AHC/WI : Germanic Northern Branch of Christianity before Great Schism

In OTL, there was never a Germanic Branch of Christianity until, if you count it, the Protestant Reformations came.

The challenge here is to have a Northern Branch of Christianity be distinctly Germanic and independent of Eastern Greek Christianity and Western Latin Christianity and have it happen sometime between the fall of Rome in 476 and the Great Schism in 1054.
 
I believe the key problem is that Arianism was relatively minor outside of the Germanic peoples and economics combined with the fact the Eastern Roman Empire was still alive and powerful meant conversion. It gave plenty of incentives to follow the Roman church rather than a schismatic branch. Maybe if the ERE gets mauled a little worse by the Huns, and Attila shares that greater success in the West, the Roman church would be damaged enough that those incentives wouldn't exist. Out of this, Arianism could overtake both paganism and the Roman church in Germanic lands, and from there we perhaps have Attila's Hunnic Empire reform itself (by avoiding the civil war through fortunate deaths, diplomacy, etc.) into something akin to the Frankish Empire, ruling from the Carpathians to the Atlantic, spreading Arian Christianity throughout Northern Europe.
I don't recall if Arianism had a primate themselves at any point and Rome and Constantinople would never see it as at least an equal ittl, which is what I'm looking for here.
If they had a state as powerful as the Frankish Empire and its successors in Germany backing it, they'd be forced to deal with them just like the Catholics were eventually forced to deal with the Protestants.
 
In some sense calling Arianism a "Germanic branch" doesn't make much sense, the doctrine didn't develop among Germanic peoples and it proliferated in the empire first, it became eventually an identity marker for a while so I guess if it survives it can take up the form and syncretize more freely with pre-Christian beliefs even more than Chalcedonian/Nicean Christianity did OTL in the region.
Obviously this concept could be extended, generally I don't think universalit religions tend to have outright clear cut "ethnic" denominations, just heterodox movements and doctrines that incidentally become ethnic markers.
I believe the key problem is that Arianism was relatively minor outside of the Germanic peoples and economics combined with the fact the Eastern Roman Empire was still alive and powerful meant conversion. It gave plenty of incentives to follow the Roman church rather than a schismatic branch. Maybe if the ERE gets mauled a little worse by the Huns, and Attila shares that greater success in the West, the Roman church would be damaged enough that those incentives wouldn't exist. Out of this, Arianism could overtake both paganism and the Roman church in Germanic lands, and from there we perhaps have Attila's Hunnic Empire reform itself (by avoiding the civil war through fortunate deaths, diplomacy, etc.) into something akin to the Frankish Empire, ruling from the Carpathians to the Atlantic, spreading Arian Christianity throughout Northern Europe.

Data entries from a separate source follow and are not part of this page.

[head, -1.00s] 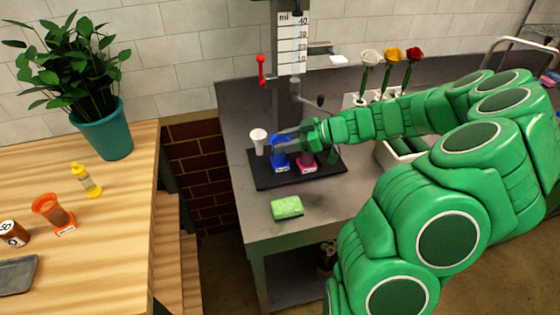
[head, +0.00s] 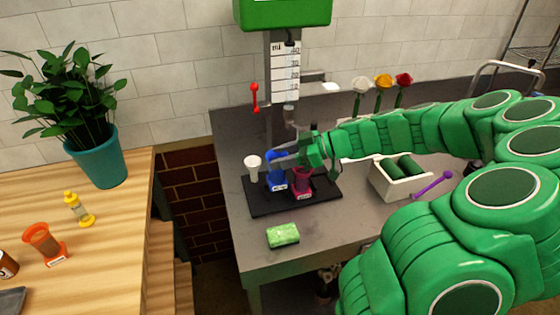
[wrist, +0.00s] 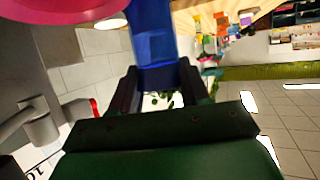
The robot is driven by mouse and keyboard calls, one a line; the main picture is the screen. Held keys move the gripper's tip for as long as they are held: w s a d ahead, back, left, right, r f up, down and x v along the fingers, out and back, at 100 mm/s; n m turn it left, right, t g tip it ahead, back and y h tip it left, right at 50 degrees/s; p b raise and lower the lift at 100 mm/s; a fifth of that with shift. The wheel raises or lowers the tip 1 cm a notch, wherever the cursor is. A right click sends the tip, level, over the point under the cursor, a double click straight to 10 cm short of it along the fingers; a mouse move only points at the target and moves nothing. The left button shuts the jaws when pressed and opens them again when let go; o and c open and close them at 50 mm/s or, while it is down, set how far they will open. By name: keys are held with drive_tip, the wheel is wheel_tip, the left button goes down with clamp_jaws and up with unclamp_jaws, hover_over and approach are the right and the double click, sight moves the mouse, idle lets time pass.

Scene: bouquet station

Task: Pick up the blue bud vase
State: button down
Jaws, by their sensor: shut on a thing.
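The blue bud vase (head: 276,176) has a pale label on its base and is upright above the black tray (head: 262,208), seemingly just clear of it. My gripper (head: 284,158) reaches in from the right and is shut on the vase's upper part. In the wrist view the blue vase (wrist: 153,40) sits between the two dark fingers (wrist: 157,88). The vase's top is partly hidden by the fingers in the head view.
A pink vase (head: 302,186) stands close on the right and a white vase (head: 253,164) on the left. A green sponge (head: 283,235) lies in front. A white bin (head: 400,185), a purple tool (head: 433,185) and flowers (head: 383,83) are to the right.

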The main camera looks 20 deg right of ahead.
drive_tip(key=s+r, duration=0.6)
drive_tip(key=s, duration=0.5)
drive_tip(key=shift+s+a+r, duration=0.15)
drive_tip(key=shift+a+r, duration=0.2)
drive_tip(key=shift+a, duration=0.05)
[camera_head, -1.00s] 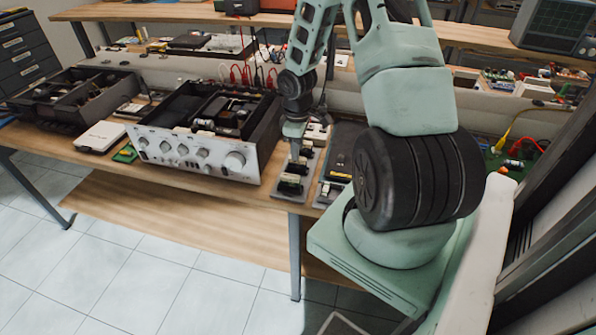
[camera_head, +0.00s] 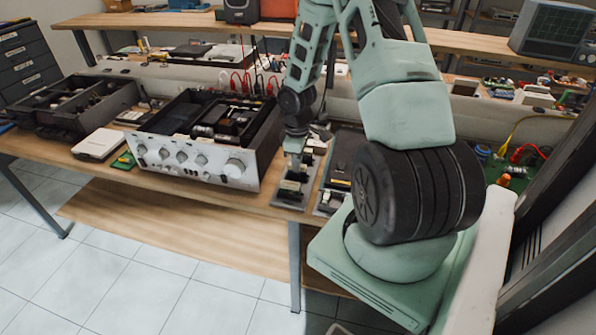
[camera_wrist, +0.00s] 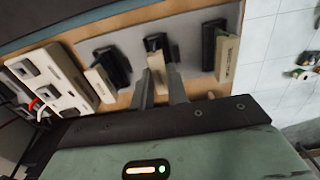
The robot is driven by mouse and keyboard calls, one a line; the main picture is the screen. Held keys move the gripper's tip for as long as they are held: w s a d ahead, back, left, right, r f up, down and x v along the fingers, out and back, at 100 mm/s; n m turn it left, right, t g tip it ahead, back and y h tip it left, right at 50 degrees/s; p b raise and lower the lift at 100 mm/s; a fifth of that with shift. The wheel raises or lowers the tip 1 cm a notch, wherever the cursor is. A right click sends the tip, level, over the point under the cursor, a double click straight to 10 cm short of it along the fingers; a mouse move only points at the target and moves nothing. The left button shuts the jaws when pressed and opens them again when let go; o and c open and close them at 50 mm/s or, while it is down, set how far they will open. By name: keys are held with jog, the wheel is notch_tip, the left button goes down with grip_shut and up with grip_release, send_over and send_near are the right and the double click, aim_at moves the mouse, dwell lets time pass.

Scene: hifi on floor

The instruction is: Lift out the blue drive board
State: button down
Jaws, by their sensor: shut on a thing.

If they had a state as powerful as the Frankish Empire and its successors in Germany backing it, they'd be forced to deal with them just like the Catholics were eventually forced to deal with the Protestants.
To have Arianianism prevail in non-Roman lands I think just having no major Nicean Germanic kingdom should be enough, the survival of the Byzantines concerns more whether or not Roman elites in Africa and Italy would convert alongside Germans, I seriously doubt it would influence what would happen all the way to Britain or even Northern Gaul in the long term, let alone Germania.
If the Germanic elites ruling over Roman lands(such as the OTL Goths, Burgundians and Neustrian Franks) are Arian then it would make no sense for transrhenanian people such as the Alemans, Bavarians and Saxons to convert to Chalcedonian Christianity, they would slowly convert to Arian Christianity and so would the common people.